### EXERCISE DESCRIPTION:
Copy exactly the lines from the one containing "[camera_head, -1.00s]" through the one containing "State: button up", both included, and leave out any pictures.

### ENTRIES PROVIDED:
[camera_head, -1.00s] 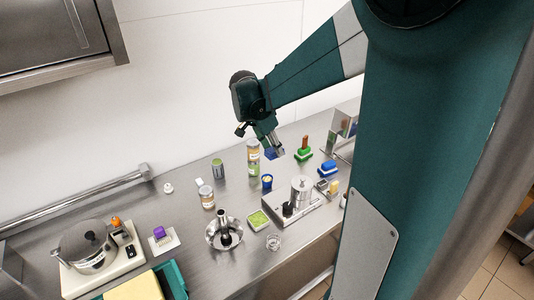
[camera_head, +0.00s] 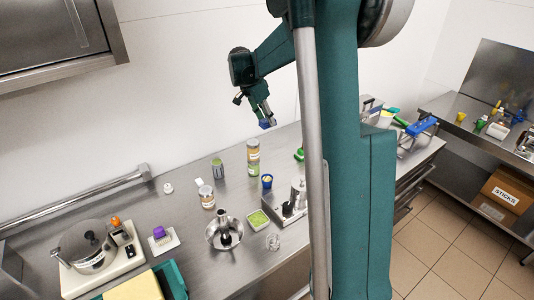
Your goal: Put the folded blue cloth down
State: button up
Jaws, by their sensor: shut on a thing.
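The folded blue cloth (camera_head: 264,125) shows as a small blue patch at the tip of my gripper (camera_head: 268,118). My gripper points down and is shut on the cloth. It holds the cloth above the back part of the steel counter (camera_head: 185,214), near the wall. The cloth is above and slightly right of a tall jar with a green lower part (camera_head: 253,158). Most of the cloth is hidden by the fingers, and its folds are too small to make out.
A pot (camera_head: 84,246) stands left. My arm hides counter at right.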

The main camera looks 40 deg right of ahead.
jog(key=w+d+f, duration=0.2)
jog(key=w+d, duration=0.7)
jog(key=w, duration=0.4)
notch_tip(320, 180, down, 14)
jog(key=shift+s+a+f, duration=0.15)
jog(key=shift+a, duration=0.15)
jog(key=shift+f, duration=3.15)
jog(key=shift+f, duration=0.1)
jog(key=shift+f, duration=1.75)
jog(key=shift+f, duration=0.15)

==

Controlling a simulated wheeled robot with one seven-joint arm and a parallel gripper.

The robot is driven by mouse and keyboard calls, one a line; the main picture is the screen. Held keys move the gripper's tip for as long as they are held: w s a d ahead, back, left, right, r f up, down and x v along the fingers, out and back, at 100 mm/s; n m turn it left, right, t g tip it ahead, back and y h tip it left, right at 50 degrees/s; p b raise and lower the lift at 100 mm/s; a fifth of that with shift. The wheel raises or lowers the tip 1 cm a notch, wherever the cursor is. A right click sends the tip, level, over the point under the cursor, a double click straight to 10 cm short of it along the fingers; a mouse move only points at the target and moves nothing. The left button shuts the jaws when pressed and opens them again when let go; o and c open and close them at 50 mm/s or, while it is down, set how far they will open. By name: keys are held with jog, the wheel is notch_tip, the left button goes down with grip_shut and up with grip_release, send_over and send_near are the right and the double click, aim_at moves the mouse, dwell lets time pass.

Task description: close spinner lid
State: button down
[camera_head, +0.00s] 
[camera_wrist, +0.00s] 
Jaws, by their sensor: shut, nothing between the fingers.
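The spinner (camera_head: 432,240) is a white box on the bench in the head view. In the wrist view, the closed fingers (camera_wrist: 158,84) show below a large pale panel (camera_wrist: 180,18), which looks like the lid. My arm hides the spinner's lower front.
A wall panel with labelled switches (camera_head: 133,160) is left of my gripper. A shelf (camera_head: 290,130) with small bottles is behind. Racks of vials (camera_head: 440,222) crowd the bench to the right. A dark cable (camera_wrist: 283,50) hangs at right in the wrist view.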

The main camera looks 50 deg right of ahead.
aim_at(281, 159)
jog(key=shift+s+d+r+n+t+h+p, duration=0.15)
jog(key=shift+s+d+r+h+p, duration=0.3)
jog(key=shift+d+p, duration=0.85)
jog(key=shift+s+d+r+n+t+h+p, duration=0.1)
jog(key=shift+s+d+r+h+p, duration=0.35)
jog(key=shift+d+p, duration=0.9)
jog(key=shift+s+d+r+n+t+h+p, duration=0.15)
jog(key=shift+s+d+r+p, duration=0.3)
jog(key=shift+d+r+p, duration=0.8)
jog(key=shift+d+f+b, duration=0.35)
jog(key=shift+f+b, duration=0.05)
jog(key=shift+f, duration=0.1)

### THE ANSWER:
[camera_head, -1.00s] 
[camera_head, +0.00s] 
Your goal: Put the folded blue cloth down
State: button up

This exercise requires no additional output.